**Given instruction**
Count every line that has "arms" in it and give the total, nothing more.

**Extracted entries**

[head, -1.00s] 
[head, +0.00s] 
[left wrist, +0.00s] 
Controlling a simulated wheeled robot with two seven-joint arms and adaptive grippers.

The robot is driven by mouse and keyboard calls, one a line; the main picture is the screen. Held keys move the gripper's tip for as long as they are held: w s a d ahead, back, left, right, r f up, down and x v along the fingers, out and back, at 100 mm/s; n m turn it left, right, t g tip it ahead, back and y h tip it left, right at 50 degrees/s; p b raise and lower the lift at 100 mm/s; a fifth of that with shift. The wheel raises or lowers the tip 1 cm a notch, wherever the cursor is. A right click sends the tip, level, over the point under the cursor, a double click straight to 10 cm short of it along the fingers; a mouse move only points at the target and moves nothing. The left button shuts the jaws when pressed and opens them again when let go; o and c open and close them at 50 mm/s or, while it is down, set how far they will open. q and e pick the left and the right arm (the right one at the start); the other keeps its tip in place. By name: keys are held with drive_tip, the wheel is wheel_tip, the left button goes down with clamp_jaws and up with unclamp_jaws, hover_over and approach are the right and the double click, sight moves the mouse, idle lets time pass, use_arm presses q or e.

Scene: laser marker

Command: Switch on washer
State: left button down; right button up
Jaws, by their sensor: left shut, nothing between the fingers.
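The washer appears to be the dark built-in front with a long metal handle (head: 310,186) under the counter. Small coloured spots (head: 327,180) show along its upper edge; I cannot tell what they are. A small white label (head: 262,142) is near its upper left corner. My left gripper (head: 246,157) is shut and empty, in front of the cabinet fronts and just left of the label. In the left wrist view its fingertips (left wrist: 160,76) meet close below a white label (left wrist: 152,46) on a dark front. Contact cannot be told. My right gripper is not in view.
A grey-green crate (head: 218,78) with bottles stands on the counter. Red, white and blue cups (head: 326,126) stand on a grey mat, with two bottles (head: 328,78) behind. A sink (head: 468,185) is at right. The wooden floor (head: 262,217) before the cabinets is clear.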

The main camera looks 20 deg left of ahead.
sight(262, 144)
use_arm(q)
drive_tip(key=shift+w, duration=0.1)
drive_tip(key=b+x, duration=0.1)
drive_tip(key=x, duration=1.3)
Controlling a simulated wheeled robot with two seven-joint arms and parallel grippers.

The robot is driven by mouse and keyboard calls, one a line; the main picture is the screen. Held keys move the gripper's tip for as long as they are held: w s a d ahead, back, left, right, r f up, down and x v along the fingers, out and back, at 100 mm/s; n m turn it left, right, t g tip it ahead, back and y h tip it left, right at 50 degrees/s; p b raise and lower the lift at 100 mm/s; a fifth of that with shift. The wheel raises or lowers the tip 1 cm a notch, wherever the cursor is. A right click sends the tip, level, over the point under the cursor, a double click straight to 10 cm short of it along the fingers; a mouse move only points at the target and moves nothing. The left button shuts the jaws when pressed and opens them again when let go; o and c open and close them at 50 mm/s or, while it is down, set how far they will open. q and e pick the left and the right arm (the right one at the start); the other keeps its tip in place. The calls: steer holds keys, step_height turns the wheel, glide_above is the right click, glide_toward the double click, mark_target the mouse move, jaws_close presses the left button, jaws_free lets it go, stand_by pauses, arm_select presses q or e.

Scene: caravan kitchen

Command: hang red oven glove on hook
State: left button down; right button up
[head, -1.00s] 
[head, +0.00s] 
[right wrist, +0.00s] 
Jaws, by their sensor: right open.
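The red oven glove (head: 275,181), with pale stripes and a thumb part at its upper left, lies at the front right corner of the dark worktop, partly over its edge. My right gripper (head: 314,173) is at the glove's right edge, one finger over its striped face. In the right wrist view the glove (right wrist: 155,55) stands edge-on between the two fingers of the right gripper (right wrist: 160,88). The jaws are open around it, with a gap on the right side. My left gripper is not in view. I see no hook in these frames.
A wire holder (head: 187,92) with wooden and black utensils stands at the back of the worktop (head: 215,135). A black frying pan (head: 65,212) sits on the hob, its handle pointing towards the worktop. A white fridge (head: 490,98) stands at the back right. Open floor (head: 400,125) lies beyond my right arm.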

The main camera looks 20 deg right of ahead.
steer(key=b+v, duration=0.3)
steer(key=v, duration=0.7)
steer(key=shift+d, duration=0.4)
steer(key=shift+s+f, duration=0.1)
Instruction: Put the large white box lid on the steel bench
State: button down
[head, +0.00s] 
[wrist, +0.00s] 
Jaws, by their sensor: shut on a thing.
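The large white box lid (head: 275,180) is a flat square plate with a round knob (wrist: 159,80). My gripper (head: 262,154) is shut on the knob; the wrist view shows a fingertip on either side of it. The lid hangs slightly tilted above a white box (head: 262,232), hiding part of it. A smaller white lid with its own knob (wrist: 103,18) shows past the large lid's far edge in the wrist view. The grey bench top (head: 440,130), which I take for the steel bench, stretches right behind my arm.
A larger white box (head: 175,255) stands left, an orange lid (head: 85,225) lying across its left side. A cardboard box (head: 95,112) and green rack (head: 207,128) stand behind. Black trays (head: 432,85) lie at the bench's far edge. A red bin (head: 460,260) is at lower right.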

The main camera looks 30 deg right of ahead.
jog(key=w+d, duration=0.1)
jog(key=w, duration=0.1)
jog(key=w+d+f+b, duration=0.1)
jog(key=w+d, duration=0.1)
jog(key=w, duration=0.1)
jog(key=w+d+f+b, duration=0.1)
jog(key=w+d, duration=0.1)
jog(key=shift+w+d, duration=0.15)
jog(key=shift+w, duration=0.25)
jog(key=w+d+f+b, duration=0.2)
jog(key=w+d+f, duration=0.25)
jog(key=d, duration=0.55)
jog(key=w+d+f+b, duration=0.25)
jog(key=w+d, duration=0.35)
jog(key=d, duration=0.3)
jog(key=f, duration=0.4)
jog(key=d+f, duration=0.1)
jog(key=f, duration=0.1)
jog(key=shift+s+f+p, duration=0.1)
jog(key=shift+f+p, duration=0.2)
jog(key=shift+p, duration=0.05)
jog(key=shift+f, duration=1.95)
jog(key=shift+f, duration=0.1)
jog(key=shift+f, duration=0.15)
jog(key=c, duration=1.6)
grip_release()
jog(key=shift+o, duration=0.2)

**Written answer**
2